◆ Job: Go through the entries below and collect each line with the string "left" in it.

# Raw records start

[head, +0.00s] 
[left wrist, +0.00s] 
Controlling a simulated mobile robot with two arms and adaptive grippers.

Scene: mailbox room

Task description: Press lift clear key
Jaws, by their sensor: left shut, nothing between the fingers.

# Raw records end
# Raw records start

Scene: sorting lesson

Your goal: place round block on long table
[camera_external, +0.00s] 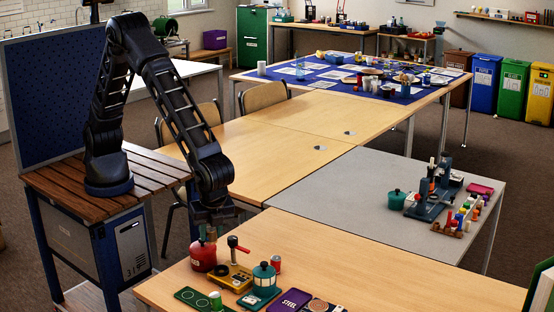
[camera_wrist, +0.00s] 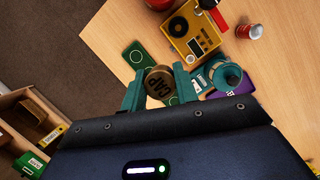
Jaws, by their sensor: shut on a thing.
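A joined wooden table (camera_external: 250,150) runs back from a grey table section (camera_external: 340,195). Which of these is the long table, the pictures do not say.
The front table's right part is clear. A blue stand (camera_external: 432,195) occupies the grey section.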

# Raw records end

◆ Written answer:
[left wrist, +0.00s] 
Jaws, by their sensor: left shut, nothing between the fingers.

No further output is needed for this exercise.